▶ DATA EXCERPTS
☆ ☆ ☆ ☆ ☆

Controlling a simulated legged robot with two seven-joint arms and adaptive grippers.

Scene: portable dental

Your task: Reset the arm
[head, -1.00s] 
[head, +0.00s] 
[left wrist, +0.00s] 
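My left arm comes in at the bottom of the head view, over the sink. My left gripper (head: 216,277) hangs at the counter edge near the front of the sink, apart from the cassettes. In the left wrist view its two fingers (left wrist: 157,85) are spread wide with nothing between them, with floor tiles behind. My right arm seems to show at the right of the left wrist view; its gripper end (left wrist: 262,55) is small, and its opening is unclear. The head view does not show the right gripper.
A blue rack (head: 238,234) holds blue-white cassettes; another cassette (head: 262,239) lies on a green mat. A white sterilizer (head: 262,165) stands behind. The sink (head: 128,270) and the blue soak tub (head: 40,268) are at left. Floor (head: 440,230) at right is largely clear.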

☆ ☆ ☆ ☆ ☆

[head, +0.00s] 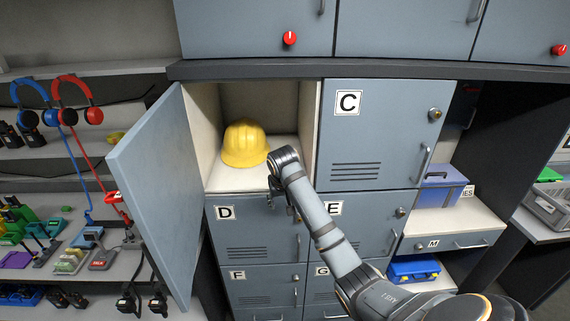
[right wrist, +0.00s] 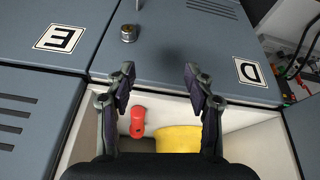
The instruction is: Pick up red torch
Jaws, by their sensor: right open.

☆ ☆ ☆ ☆ ☆

▶ OBJECTIVE
Without the pictures, give again exactly the lines above starting at the line containing "[right wrist, +0.00s]" and ending at the line containing "Jaws, by their sensor: right open.".

▶ OUTPUT BELOW
[right wrist, +0.00s] 
The instruction is: Pick up red torch
Jaws, by their sensor: right open.

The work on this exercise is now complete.